Evaristo, el vigilante del humedal me deja pasar por la malla de alambre, y me acompaña asustado cuando le digo que deseo recorrer el lugar con una cámara. Apaga su radio y agarra la escopeta, “no se le ocurra ir para llá nunca solita, no ve que hay una manno de chirretes por ese lado”.
Evaristo y los drogadictos viven en tregua, el territorio de casa uno está delimitado por el bosque de juncos, ninguno traspasa el espacio del otro y así no hay problemas. Dentro, el aire se torna puro y por primera vez en mucho tiempo siento mi nariz, aunque el ruido de la ciudad es constante hay una diferencia inmensa con lo de afuera. Evaristo parece notarlo porque su actitud es tranquila, piensa que la ciudad es un caos y que la gente prefiere vivir sin tiempo, entonces extraña el ritmo de Ibagué. Para él estos lugares andan abandonados, sabe, las autoriades no hacen mucho, de todas maneras no me permite filmar las vacas, no quiere problemas. Es un lugar que agoniza mientras la ciudad respira. El vigilante se fija en un avión, sabe que a las cinco de la tarde va a salir el Iberia y que más tarde quizá, salga uno de los grandes. Si Evaristo supiera que plantas nativas son las necesarias las plantaría todas para que el pasto no se siga comiendo el bosque de juncos.
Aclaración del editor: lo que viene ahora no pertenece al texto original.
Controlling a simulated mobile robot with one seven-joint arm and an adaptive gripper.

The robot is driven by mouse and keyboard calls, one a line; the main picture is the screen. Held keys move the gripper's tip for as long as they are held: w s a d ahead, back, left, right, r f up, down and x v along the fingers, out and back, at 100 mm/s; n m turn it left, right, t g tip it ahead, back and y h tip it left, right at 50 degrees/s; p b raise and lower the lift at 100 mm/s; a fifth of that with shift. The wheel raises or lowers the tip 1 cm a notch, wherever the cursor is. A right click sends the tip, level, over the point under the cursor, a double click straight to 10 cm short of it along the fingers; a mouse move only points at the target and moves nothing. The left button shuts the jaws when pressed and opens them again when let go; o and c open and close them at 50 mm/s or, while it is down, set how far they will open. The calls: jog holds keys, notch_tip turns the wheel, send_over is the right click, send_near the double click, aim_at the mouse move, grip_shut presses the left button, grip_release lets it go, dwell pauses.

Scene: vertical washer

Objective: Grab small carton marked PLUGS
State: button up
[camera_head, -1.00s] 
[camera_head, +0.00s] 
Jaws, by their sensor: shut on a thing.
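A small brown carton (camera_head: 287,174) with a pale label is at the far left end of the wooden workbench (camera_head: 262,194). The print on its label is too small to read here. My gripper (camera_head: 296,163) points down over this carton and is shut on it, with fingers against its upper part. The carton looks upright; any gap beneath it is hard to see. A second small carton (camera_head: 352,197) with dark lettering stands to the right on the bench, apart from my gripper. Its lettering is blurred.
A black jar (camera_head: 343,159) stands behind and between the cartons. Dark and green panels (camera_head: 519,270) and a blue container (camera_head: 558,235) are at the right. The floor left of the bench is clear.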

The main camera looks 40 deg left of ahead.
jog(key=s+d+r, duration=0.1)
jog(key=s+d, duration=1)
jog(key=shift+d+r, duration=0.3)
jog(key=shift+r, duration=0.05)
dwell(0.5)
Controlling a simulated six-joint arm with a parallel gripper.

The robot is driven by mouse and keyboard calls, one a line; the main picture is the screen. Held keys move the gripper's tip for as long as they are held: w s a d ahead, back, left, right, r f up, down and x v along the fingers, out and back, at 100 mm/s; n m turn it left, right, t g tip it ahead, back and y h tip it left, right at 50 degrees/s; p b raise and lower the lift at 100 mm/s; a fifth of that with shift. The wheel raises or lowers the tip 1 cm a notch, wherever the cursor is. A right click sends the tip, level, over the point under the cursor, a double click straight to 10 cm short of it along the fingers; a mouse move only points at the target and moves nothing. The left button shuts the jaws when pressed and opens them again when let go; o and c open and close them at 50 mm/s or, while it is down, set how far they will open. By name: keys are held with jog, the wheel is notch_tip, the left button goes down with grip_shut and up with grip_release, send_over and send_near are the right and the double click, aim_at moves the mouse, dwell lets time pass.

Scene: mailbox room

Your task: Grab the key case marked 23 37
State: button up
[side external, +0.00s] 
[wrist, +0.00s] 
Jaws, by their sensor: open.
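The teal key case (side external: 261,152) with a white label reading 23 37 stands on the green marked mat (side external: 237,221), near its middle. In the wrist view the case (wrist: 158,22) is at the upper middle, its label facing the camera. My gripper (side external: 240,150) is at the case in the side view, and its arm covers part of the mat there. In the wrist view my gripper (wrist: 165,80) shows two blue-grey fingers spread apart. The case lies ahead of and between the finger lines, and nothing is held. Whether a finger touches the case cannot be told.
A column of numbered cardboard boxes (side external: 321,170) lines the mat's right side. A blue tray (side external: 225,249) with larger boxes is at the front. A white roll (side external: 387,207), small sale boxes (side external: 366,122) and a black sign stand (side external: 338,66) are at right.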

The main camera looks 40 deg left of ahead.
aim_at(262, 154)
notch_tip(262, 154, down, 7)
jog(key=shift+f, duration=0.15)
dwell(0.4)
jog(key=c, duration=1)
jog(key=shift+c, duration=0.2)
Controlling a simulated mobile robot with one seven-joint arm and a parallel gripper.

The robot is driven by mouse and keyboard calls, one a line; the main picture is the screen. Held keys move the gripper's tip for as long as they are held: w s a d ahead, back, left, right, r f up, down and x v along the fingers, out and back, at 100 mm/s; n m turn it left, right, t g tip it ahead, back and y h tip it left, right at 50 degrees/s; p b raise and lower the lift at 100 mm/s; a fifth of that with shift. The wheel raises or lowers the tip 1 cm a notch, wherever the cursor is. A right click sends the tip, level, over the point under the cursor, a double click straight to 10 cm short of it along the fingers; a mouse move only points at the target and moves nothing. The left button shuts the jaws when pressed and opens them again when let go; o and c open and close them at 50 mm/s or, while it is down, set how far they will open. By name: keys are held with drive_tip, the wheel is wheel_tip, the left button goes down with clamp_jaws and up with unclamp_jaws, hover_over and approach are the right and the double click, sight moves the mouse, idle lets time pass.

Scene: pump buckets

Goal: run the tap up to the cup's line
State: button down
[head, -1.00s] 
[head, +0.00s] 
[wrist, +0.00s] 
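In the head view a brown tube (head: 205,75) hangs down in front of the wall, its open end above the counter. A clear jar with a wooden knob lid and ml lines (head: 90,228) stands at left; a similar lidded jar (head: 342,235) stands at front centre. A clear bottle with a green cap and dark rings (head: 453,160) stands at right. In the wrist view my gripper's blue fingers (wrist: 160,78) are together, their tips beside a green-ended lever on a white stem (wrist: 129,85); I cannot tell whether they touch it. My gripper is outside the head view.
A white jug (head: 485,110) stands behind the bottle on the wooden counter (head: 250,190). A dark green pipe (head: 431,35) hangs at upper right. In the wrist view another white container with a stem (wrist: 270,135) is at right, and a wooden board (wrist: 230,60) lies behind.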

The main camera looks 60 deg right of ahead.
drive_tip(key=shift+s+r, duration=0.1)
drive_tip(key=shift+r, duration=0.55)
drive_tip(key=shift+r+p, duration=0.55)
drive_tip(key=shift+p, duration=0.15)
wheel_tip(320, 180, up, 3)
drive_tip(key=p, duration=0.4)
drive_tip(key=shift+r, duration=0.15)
De regreso hablo con el conductor del bus, le cuento que estudio artes, y me pregunta, “con todo respeto, ¿usted cree que Botero es artista? (...) Pero eso sí. Mucha plata si gana”. El arte a veces no da plata, pienso, los humedales tampoco, por eso están dejando de existir como espacios, por eso no tienen nombre. Siempre hablan en los medios del impacto de las grandes ciudades sobre la naturaleza, el impacto: al salir al parque de mi casa en El Salitre, a media hora del Humedal de Capellanía, un retoño aparece rodeado de una malla azul, está separado de la ciudad mientras crece pues la comunidad desea verla crecer y conservarla en poliuretano. Y finalmente recuerdo un cuento de Calvino: para el cabrero las ciudades no tienen nombre y para el ciudadano los pastizales  tampoco, es el cabrero el que termina perdido en la ciudad, buscando el pastizal. Los humedales no tienen nombre, nada que los distinga y les permita una categoría y en esta ciudad nominalista lo que no tiene nombre se olvida.